В то лето я жил большей частью не в самой Пялице, а на единственно сохранившейся к тому времени пялицкой тоне возле речки с многообещающим названием Большая Кумжевая, хотя, как я имел возможность отметить, кумжи в ней ловилось не больше, чем в остальных.

Тоня — ударение падает на последний слог этого слова — на Севере имеет двоякое значение. Тоней одинаково обозначают как тоневой участок водоема, то есть определенный участок акватории, на которой выставляют ставные невода или другие рыболовные ловушки, так и расположенное на берегу хозяйство рыбаков. В первую очередь это изба, в которой обитают рыбаки и на которую переносится все, что объединяет собой тоня, ледник, сетевки, где хранятся сети, сушила, вороты, которыми вытаскивают на берег карбасы, якоря и все остальное.

Прямо перед избой на Большой Кумжевой в море тянулась «стенка» с отходящими от нее в стороны ставными неводами.

Здесь в долгих неспешных разговорах светлыми летними ночами, прерываемыми когда сном, когда отъездом на карбасе к сетям, чтобы возвратиться к прерванной беседе через день, а то и через два, я постепенно учился видеть окружающий мир глазами моих хозяев. В их жизни все делилось на две неравные части — важное, существенное, что определялось словом «дело», и неважное, вторичное, сиюминутное. Делом была рыба. Делом были олени, колхозные стада которых кочевали еще дальше на восток, в тундре. Делом было все необходимое — заготовка на зиму дров из выброшенного морем плавника, тяжелая пора сенокошения, когда между «водами» — приливом и отливом — рыбаки уходили вверх по реке на покос, заготовка ягеля для скота на зиму, потому что сена никогда не хватало, починка сетей и многое другое, о чем сразу не задумаешься, но что, по сути своей, и наполняет жизнь человеческую на Севере.

Отсюда рождалось иное отношение и к природе.
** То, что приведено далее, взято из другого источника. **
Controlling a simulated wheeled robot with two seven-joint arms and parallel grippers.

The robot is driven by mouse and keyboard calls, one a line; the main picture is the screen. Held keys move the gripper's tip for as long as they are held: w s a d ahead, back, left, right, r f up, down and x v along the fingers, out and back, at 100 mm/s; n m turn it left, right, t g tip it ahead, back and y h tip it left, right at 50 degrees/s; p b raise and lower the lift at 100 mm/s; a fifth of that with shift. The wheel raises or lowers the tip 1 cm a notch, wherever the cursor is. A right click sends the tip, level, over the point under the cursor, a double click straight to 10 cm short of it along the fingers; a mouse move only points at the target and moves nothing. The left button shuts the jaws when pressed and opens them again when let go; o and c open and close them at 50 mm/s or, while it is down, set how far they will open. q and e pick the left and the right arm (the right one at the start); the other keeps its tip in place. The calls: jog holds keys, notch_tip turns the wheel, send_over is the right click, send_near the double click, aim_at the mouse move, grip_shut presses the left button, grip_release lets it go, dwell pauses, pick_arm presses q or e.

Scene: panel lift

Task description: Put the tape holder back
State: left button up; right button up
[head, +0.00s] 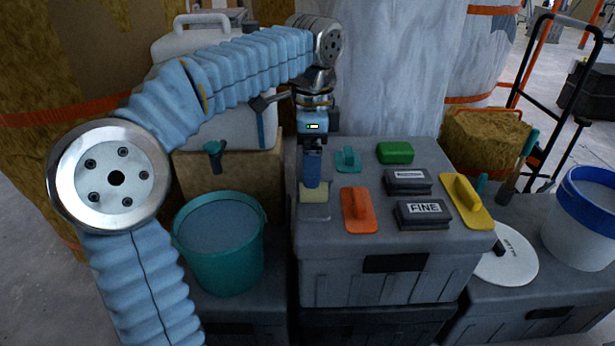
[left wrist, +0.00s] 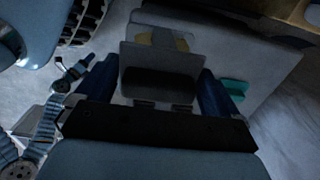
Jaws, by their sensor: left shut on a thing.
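My left gripper (head: 311,184) reaches down from above at the left side of the grey case top. It is shut on a grey piece with a pale yellow part, which I take to be the tape holder (head: 315,212). In the left wrist view the holder (left wrist: 160,58) sits between the two dark blue fingers of the gripper (left wrist: 160,88), with yellow showing behind its grey plate. The holder is at or just above the case top; I cannot tell whether it touches. My right gripper is not in view.
The grey case (head: 340,265) also bears an orange float (head: 359,210), a teal tool (head: 347,159), a green block (head: 395,152), two dark sanding blocks (head: 422,214) and a yellow float (head: 467,203). A teal bucket (head: 222,270) stands left, a white-blue bucket (head: 583,225) right.

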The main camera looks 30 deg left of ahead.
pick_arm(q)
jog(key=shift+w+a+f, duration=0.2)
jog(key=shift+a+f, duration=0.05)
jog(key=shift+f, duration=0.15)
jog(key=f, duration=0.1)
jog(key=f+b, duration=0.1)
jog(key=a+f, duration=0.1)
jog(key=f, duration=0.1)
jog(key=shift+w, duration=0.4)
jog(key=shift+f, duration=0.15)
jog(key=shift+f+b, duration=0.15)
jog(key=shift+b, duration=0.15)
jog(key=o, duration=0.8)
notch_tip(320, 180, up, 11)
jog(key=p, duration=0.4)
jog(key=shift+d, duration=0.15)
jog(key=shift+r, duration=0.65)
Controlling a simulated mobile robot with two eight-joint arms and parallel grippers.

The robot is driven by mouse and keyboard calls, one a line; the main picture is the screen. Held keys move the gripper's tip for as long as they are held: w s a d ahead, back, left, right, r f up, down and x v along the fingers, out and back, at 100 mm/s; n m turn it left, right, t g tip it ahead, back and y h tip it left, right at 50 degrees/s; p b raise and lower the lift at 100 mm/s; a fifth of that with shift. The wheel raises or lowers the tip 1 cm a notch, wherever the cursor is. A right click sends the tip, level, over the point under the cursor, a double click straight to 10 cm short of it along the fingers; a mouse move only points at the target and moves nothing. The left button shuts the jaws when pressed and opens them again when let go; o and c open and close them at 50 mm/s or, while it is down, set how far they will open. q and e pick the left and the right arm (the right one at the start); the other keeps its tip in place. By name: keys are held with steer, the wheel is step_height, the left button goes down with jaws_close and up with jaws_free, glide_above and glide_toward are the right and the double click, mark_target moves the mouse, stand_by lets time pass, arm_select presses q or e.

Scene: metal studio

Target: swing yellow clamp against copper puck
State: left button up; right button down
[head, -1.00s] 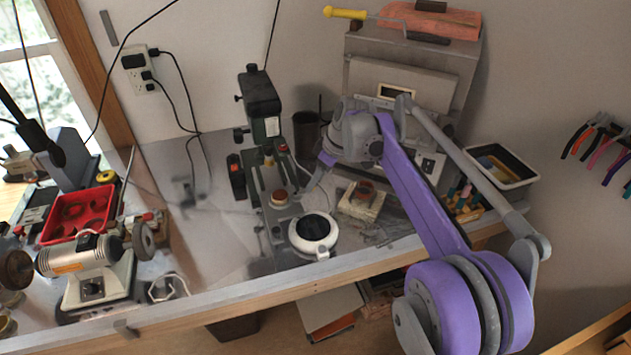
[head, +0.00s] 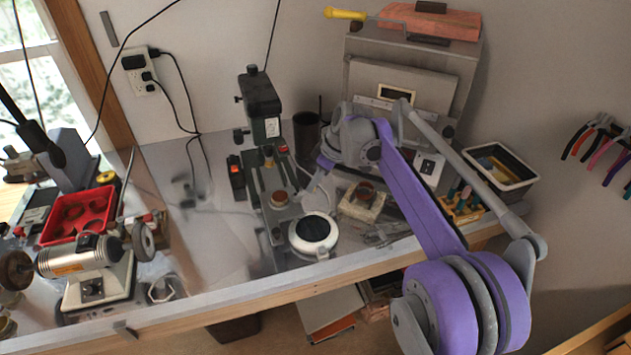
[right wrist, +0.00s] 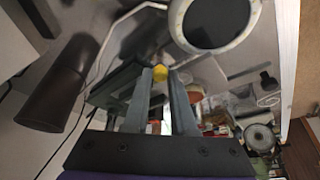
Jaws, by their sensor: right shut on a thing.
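The copper puck (head: 279,198) lies on the grey base of the green drill press (head: 262,105). My right gripper (head: 308,192) is low over the bench, just right of the puck. In the right wrist view, a yellow knob, which I take as part of the yellow clamp (right wrist: 159,73), sits between the tips of my right gripper (right wrist: 163,76), and the fingers are shut on it. The rest of the clamp is hidden, and I cannot tell if it touches the puck. An orange-brown round thing (right wrist: 196,98) shows partly behind the right finger. My left gripper is out of view.
A white round device with a dark top (head: 313,235) stands close in front of my right gripper. A dark cup (head: 306,131) is behind it. Bare bench (head: 215,235) lies left of the press.

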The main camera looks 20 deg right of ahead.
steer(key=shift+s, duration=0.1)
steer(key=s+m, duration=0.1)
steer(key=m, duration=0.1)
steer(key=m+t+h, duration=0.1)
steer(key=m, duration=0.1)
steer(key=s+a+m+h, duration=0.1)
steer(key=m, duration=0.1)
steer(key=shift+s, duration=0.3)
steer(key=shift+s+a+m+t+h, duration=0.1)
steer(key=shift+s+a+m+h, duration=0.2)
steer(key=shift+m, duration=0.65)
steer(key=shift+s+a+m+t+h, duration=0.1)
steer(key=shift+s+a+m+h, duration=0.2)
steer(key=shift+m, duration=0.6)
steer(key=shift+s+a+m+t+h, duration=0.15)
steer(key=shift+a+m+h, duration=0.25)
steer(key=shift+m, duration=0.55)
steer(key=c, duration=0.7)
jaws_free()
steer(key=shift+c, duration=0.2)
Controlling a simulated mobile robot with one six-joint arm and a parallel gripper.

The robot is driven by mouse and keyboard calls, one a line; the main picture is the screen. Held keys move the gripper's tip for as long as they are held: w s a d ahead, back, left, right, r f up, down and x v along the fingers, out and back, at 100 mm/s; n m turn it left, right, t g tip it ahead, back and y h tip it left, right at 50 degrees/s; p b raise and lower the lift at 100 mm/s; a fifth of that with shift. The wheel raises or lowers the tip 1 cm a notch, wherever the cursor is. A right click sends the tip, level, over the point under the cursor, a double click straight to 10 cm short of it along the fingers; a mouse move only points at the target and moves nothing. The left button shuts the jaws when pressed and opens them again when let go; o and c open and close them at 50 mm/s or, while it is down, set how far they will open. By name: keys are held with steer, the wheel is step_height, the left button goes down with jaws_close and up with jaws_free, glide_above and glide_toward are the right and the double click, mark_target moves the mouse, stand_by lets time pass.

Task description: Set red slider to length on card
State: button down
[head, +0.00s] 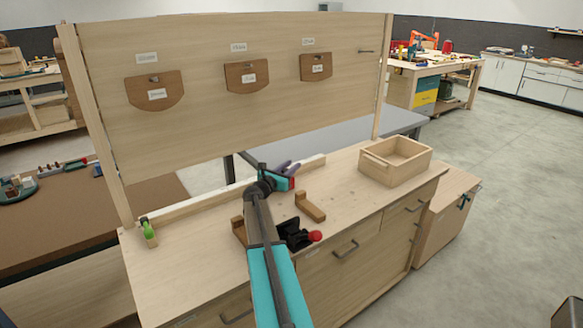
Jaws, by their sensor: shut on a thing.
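A long pale rail (210,198) runs along the back of the wooden bench top. My gripper (291,178) is at the rail's right part, small in the view and partly hidden by my arm. It is shut on a small red piece (292,184), which looks like the red slider; only a sliver of it shows. Its exact position along the rail and any scale marks cannot be read. Brown pocket-like holders with white cards hang on the upright board: left (170,87), middle (236,82) and right (309,72). The card writing is too small to read.
A green piece (149,230) sits at the rail's left end. An L-shaped wooden block (310,206) and a black fixture with a red knob (315,236) lie near my arm. An open wooden box (410,172) stands at the right. The bench top's left part is clear.

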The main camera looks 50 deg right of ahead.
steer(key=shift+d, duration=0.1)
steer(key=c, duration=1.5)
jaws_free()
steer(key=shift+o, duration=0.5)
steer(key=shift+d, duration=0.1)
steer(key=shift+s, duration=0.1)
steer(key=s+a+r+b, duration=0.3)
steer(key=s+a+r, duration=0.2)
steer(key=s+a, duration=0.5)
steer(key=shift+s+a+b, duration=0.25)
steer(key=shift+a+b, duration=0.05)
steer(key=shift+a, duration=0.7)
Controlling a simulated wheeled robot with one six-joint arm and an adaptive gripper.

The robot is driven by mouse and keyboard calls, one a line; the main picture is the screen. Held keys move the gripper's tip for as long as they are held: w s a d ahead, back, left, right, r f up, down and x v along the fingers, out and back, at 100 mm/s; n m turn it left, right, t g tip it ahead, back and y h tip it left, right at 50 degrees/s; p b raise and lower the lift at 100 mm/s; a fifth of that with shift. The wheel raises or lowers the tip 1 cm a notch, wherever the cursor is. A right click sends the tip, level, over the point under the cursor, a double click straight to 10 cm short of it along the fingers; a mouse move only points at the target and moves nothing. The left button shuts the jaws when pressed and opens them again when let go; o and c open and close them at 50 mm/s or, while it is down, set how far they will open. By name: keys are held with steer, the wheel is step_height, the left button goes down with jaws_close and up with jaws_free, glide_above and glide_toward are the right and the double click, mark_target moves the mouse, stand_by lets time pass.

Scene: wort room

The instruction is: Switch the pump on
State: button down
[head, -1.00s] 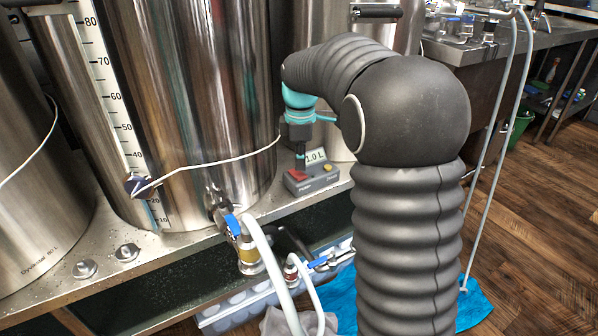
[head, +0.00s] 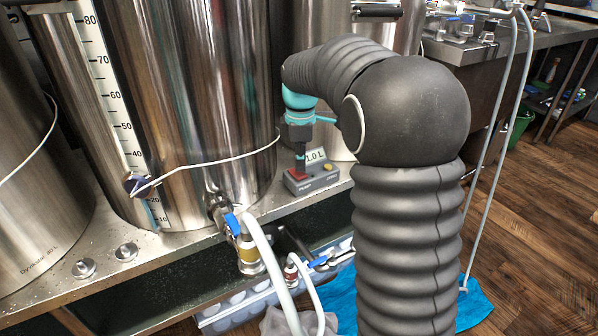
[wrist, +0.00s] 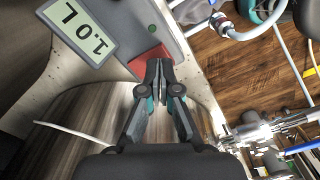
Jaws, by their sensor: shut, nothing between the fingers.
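The pump's control box (head: 316,181) is a small grey unit on the steel bench beside the large kettle. The display (wrist: 78,31) is left of the fingers.
The tall steel kettle (head: 190,100) stands close left of my gripper. A white cable (head: 210,165) crosses its front. A valve with a blue handle (head: 233,224) and pale hoses (head: 268,260) is in front. A bottle crate (head: 235,308) sits below the bench edge.

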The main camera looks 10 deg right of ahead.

Даже дома, в селении, рыбаку не могло прийти в голову любоваться видом штормового моря, который собирает толпы на набережных южных курортов. Для помора шторм — прежде всего беда. Пусть сейчас он его непосредственно не затрагивает, сейчас рыбак на берегу, но ведь кто-то всегда в море, и для оплошавшего шторм станет смертью. Шторм — это гибель выметанных в море сетей, если не успели поднять их на берег; это перерыв в работе, пустые, в прошлом — голодные дни…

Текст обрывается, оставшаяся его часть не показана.